Robot episode records:
* START *
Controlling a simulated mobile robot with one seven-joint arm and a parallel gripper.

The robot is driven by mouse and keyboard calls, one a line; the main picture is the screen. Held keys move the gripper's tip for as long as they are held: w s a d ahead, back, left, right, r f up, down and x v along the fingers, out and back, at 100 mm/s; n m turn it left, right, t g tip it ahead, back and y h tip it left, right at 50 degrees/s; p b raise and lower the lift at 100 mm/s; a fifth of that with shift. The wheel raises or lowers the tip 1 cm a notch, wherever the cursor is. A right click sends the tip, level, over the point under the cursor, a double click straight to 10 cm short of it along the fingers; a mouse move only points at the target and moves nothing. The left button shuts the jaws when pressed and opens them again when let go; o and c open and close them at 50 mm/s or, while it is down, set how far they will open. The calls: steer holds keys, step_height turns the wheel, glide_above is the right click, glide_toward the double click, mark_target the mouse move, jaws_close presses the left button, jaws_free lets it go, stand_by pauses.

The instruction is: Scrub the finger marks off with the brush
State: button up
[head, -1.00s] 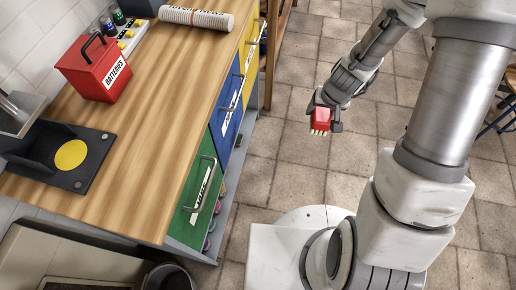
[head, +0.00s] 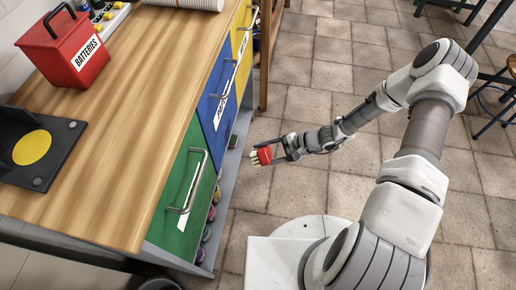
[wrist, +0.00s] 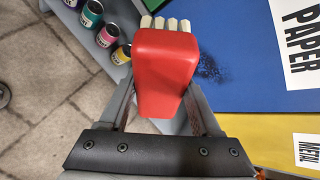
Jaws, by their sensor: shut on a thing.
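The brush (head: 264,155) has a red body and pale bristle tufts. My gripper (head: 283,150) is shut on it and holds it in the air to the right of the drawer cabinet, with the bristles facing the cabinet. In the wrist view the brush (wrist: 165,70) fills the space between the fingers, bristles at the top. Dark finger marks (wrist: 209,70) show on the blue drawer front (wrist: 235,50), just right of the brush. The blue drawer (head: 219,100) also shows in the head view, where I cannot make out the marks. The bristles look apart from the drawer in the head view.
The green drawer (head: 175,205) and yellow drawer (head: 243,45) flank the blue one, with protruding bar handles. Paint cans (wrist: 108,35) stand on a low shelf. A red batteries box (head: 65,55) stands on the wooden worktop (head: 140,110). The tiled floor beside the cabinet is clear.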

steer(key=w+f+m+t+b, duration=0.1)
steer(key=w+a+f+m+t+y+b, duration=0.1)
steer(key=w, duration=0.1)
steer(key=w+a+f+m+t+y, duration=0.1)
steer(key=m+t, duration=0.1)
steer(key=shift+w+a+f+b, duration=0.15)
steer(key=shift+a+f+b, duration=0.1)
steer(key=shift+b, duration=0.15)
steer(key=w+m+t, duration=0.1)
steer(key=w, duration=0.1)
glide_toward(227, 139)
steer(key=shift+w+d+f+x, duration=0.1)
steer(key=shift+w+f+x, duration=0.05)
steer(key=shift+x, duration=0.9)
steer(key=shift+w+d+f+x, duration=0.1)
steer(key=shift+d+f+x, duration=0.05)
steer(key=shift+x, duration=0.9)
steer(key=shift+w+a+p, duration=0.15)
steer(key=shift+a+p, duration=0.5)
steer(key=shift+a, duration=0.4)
* END *
* START *
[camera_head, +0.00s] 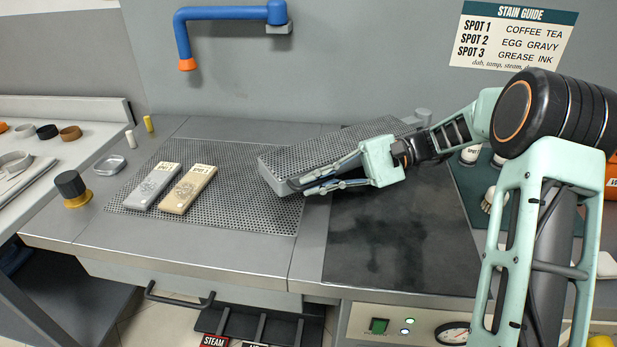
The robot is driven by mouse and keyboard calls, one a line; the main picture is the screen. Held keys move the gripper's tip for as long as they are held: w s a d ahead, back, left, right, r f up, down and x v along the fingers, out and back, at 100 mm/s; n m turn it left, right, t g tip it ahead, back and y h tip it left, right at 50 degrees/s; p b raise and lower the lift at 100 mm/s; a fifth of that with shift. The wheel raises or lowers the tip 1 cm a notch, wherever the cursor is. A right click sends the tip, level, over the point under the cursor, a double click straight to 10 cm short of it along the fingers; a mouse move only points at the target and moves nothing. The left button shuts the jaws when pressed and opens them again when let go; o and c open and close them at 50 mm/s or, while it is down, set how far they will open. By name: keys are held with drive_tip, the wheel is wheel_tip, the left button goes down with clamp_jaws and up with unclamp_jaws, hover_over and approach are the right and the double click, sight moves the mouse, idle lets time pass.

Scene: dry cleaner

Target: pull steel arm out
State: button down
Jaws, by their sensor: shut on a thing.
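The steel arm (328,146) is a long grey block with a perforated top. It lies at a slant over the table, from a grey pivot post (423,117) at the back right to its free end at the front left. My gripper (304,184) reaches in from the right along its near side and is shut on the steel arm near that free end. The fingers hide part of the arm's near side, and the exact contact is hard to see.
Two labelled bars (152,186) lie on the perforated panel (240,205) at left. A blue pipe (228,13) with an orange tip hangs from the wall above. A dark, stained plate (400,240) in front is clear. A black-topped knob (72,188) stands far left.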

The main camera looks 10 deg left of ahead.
* END *
WORK TO DO:
Skip the pictures and repeat, word for word, the lines from the one containing "The instruction is: Scrub" to the one containing "[wrist, +0.00s]", keeping both of those lines.

COMPLETE OUTPUT:
The instruction is: Scrub the finger marks off with the brush
State: button up
[head, -1.00s] 
[head, +0.00s] 
[wrist, +0.00s] 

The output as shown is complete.